L’ambiance au sein du comité, une fois que l’on a commencé à agir, a été de refus des pratiques pourries des « spécialistes de la solidarité » (centralisation, fonctionnement délégataire et hiérarchique, primauté de l’efficacité sur le dialogue et de la « médiatisation » sur la construction des espaces propices à l’échange humain), de refus du style « diplomatique » auprès du gouvernement mexicain (pétition, langue de bois) et, en termes positifs, de recherche des rapports horizontaux entre les participants. Il me semble que l’idée principale sur laquelle nous avons démarré fut celle de réaliser un travail « à la base », sans nous préoccuper beaucoup de la diffusion médiatique. Le comité a dû faire face à une situation assez difficile ; on se sentait dans le désert, car en France il y a un silence autour de la lutte zapatiste un peu étonnant par rapport à ce qui se passe en Espagne ou aux États-Unis. Ce silence était cassé seulement par les très contestés articles de B. de la Grange (le correspondant du Monde au Mexique) ainsi que par les « officieuses » dépêches des agences de presse reproduites parfois par les journaux.

Cette richesse interne du comité s’est combinée avec un certain immobilisme des autres forces politiques (en particulier des trotskistes de la LCR qui, par leurs rapports avec leurs confrères mexicains du PRT, étaient dans une bonne position pour lancer une initiative de solidarité « ouverte au public », comme les libertaires l’ont fait en 1995). Je pense que le discours et la pratique zapatistes ont surpris et même dérangé les forces politiques (en particulier, les communistes et léninistes, avant-gardistes, etc.), qui voyaient dans la révolte des Indiens du Chiapas un retour à l’utopie et la condamnaient à l’échec, car pour ces forces politiques « on sait depuis longtemps que la question de la prise du pouvoir est fondamentale »...

Développement du CSPCL

On peut dire que le CSPCL a traversé trois périodes principales.

Notre premier projet a été la création d’un réseau parisien (qui est devenu plus ou moins national) d’information. Dans cette initiative, le bulletin Ya basta ! a joué un rôle central, car il nous a permis de faire circuler des informations obtenues directement du Mexique (surtout reprises des journaux, mais aussi rapportées par des voyageurs et des organisations) et de motiver d’autres gens pour s’incorporer aux comités.

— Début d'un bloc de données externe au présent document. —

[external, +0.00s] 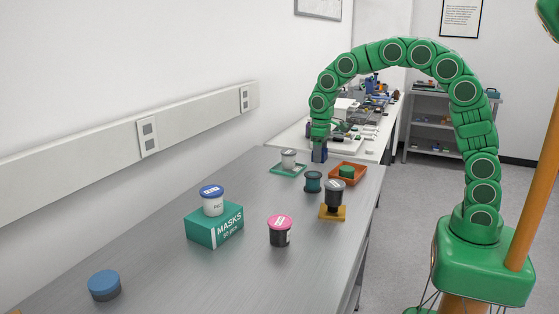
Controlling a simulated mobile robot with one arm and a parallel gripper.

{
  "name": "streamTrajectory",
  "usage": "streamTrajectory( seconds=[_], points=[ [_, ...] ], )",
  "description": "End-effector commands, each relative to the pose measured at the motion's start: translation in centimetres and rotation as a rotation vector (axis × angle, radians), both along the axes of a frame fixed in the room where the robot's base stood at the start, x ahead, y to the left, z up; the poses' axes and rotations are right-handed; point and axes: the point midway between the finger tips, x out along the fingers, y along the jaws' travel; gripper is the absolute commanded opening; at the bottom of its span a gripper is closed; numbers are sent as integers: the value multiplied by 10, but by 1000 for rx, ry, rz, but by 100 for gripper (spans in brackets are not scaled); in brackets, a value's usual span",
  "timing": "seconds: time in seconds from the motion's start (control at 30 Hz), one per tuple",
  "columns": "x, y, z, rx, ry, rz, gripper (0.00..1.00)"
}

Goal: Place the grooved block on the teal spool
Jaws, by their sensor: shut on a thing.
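My gripper (320,141) points down above the far part of the grey bench, shut on a small dark blue block (320,154), which I take to be the grooved block. Its groove is too small to make out. The teal spool (313,182) stands upright on the bench, just below and slightly left of the held block in the picture. The block appears above and behind the spool; whether they touch is hard to tell, but I see the spool's top bare.
Nearer are a pink-lidded jar (279,236), a masks box (215,229) under a blue-lidded jar, and a blue puck (104,287).

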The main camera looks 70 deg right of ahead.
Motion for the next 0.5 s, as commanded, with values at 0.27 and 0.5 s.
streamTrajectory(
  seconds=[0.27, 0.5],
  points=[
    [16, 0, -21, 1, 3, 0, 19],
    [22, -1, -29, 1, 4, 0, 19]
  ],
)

Cela correspond à une période de croissance et enrichissement du CSPCL. On vivait une ambiance de réceptivité ; on était dans l’idée qu’il fallait « défendre » la révolte zapatiste, menacée par l’offensive de février 1995.

À l’intérieur, les discussions étaient axées sur la portée des « convergences » avec d’autres groupes (notamment les groupes auxquels participaient les militants de la LCR). Ces discussions nous emmenaient généralement à la question de la méthode pour la prise de décisions. Avec le recul, je dirais que la méthode du consensus a été retenue par le comité. Cela a entraîné l’établissement d’une démarche marathonienne et l’impossibilité de trancher certaines discussions, mais il faut reconnaître que cette méthode a permis une ambiance d’écoute au sein du comité, ambiance qui a joué un rôle important dans la croissance du groupe.

La deuxième période a été marquée par la réalisation des initiatives zapatistes, principalement, la Consultation pour la paix et la démocratie et l’organisation des Rencontres « intergalactiques » (à Berlin et au Chiapas). Du point de vue organisationnel et du fonctionnement collectif, cette période a marqué le sommet du CSPCL.

La démarche de la Consultation nous a poussés hors du milieu libertaire (avant, on se contentait d’inviter le public à venir aux débats et à s’intéresser à notre bulletin) et nous a obligés à réfléchir et discuter sur la portée et le caractère de la lutte zapatiste. On a élargi l’effort d’information par la publication de brochures, centrées plus sur l’analyse que sur l’info du moment. Les temps de la Consultation ont été marqués par deux événements importants : le refus des autres initiatives de solidarité d’organiser la Consultation (« ce serait une façon de se mêler des affaires qui concernent les Mexicains et eux seuls ») et la réalisation en juin 1995 de la troisième Rencontre européenne de solidarité avec la révolte zapatiste, à Barcelone. Le premier fait a mis le CSPCL au centre de l’attention des personnes intéressées par la lutte zapatiste et a alimenté ses rangs. Cette croissance a rendu possible la réalisation des tâches dérivées de la Consultation ; l’arrivée de gens nouveaux au Comité a montré qu’il est possible d’élargir la solidarité au-delà du milieu libertaire. La rencontre à Barcelone nous a rassurés sur l’ampleur de la solidarité en Europe, ainsi que sur le caractère fondamentalement libertaire des comités ; le fait de ne pas être seuls a encouragé les travaux de préparation et de réalisation de la Consultation, lesquels se sont soldés par plus de mille six cents réponses récoltées par le CSPCL.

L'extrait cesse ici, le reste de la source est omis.